Assim como esse cômodo, existiam outros elementos separadores que mantinham o corpo feminino longe da rua e longe de possíveis exposições a ela, tais como os muxarabis das edificações assobradadas. Esse elemento permitia que as moças visualizassem a rua, porém impedia que suas faces e seus corpos fossem expostos àqueles aos quais era permitido o acesso à rua, os homens em geral (LEITÃO, 2009).

Desta maneira percebe-se a expressão dos costumes sociais, neste caso do controle do feminino exercido pelo patriarcado, na forma das casas brasileiras, com o intuito de perpetuar tal controle e manter as mulheres submissas a esse sistema que as dissocia da vida pública.

Além da disposição/relação entre cômodos em planta e da composição de fachadas, que guiam o modo com que se dão as relações entre sujeitos no interior da edificação e entre o espaço interno e externo, na casa podem existir elementos de comunicação de status social expressos em sua estrutura. Um exemplo explícito do reflexo das identidades sociais na forma arquitetônica, é a expressão “sem eira nem beira''. Tal expressão demonstra muito bem a ligação direta que existe entre espaço construído e sociedade, ou seja, “entre arquitetura e paisagem social, portanto (...). Afinal, a eira e a beira eram elementos arquitetônicos cuja presença, ou ausência, na casa edificada anunciava precisa e publicamente o lugar social da família que a habitava" (LEITÃO, 2009, p. 42).
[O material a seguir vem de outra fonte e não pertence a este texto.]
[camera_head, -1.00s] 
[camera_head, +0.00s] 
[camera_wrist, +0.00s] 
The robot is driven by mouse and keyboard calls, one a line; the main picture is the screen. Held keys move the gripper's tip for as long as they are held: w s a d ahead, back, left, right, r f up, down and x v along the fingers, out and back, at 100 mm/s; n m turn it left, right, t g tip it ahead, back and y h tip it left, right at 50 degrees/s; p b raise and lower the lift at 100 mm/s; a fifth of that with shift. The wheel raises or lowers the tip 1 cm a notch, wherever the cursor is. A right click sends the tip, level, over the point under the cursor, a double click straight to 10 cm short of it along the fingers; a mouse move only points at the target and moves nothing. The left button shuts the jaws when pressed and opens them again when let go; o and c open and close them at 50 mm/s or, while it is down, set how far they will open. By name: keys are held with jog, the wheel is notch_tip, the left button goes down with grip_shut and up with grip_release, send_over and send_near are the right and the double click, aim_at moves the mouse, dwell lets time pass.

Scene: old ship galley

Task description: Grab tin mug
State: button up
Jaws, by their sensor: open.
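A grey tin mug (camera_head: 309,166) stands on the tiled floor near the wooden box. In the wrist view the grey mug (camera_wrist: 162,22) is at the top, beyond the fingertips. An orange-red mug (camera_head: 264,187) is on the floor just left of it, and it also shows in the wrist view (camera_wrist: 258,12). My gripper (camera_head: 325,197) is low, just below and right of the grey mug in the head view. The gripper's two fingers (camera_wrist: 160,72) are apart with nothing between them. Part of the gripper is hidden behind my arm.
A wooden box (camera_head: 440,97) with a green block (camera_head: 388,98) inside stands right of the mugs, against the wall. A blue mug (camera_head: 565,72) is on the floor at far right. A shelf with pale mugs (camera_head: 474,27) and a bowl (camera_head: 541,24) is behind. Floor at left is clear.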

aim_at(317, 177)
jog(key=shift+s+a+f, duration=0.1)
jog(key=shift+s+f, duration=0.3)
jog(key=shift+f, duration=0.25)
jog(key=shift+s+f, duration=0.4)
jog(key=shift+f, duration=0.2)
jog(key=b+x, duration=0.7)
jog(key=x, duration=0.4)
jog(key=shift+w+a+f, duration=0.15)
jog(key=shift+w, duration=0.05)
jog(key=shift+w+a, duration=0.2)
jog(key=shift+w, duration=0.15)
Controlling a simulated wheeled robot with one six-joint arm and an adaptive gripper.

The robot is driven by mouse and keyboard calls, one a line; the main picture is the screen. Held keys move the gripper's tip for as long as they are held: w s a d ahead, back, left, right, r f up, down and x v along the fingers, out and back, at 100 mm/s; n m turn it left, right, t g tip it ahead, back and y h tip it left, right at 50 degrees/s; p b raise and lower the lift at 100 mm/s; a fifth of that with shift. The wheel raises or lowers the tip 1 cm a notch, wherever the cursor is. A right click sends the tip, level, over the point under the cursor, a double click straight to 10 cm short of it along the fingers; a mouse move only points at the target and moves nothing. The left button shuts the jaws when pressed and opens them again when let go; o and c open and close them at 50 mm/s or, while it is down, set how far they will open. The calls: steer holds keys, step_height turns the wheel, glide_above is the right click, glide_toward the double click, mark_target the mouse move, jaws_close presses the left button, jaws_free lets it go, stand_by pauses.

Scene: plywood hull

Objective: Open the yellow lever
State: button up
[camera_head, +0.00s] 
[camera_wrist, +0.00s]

Assim como a eira e a beira, que tinham a função de proteger as paredes das águas das chuvas, mas que também assumiam o papel de adorno dos volumes construídos (fachadas e telhados) das casas antigas, diversos outros aspectos são comunicadores de poder e classe social. Observando o contraste entre a casa grande e a senzala, percebe-se o interesse por distinção por parte dos que abrigavam as edificações lidas como mais importantes. A casa grande não apenas expressava os valores sociais de sua época, mas os ratificou através do que representava a sua composição formal.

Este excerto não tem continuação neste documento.